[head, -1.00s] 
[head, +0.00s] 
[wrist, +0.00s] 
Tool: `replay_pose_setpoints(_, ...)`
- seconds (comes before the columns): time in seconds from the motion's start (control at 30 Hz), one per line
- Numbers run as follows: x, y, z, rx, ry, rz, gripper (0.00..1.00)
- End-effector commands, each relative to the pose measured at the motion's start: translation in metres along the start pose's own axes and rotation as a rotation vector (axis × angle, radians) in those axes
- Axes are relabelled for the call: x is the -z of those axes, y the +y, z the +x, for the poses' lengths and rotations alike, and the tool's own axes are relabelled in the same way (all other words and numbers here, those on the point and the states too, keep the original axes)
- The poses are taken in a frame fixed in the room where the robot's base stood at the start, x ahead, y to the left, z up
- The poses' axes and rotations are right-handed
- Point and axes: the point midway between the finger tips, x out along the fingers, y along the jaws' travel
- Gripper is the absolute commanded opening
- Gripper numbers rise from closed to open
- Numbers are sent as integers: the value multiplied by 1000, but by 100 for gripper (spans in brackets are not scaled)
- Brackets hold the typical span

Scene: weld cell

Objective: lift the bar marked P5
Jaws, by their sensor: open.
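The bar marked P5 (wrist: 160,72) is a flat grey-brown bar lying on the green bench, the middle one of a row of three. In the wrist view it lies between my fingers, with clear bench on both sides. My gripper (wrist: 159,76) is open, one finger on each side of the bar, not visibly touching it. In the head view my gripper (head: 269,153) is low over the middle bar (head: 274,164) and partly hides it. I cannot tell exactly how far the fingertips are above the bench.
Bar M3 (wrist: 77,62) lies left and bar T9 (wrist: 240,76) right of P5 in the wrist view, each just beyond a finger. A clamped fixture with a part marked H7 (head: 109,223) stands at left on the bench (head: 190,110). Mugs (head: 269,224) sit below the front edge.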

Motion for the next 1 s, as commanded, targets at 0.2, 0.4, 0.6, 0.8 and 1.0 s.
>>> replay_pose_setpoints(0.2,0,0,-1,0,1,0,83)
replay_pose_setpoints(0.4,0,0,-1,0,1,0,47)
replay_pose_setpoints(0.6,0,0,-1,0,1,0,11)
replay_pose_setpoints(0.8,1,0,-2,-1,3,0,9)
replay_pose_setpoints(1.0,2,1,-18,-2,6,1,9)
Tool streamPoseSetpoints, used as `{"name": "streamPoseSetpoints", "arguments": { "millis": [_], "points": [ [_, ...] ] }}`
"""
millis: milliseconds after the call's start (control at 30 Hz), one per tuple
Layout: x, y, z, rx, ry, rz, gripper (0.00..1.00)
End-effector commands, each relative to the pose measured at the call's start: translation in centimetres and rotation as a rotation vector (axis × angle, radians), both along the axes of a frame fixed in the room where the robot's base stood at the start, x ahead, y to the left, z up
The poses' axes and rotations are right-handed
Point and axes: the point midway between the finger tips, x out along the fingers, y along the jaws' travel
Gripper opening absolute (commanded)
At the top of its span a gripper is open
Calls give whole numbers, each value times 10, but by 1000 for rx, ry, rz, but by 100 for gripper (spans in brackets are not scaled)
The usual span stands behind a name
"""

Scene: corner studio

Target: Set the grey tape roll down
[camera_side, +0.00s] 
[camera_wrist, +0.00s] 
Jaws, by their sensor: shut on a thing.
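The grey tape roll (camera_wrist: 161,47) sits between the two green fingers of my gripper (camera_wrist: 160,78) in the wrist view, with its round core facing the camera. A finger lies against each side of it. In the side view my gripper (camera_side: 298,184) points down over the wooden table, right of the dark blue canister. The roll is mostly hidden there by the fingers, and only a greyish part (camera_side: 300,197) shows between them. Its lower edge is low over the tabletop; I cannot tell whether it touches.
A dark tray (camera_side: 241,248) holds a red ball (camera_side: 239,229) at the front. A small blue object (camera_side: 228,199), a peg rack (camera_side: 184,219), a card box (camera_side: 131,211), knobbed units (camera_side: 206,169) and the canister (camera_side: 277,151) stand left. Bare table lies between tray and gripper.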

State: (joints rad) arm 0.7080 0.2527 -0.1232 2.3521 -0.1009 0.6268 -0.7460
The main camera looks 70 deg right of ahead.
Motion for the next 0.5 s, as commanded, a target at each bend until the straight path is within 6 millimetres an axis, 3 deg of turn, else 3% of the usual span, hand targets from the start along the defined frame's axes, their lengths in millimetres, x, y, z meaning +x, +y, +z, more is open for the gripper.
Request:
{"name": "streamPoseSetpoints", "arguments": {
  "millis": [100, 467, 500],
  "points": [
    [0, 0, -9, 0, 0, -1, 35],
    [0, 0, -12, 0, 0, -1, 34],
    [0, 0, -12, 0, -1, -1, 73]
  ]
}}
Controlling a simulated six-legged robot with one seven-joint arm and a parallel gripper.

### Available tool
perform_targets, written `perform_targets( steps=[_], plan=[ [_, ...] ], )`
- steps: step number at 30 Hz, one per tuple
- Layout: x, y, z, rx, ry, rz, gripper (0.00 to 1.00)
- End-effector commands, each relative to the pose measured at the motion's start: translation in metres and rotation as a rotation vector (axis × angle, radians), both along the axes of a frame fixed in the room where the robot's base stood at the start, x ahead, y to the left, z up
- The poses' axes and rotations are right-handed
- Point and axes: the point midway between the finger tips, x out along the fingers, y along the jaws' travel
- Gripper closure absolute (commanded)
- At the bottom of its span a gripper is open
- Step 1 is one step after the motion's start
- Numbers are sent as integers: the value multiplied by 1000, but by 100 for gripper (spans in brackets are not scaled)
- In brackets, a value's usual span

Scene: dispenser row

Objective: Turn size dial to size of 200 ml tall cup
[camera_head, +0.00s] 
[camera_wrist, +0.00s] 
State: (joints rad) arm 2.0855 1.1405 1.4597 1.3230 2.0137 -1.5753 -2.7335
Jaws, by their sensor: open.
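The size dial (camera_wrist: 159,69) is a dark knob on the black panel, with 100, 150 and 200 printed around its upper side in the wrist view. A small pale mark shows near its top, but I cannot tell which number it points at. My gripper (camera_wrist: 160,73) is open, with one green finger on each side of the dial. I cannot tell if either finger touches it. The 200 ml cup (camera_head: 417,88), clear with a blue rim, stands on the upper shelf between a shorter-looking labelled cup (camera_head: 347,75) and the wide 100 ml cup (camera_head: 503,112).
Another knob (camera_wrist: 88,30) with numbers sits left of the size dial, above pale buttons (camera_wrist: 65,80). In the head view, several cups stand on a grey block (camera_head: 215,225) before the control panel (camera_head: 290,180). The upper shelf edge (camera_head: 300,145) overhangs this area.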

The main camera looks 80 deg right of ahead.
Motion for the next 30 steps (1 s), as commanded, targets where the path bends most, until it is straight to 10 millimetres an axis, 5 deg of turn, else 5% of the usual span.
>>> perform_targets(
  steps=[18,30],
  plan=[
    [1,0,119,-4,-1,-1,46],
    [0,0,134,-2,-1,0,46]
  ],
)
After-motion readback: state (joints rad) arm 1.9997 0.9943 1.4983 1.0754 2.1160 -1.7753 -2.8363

TASK DIRECTIONS.
Reply with only the number of lines in the material above where the string "path" appears.

TASK RESULT.
2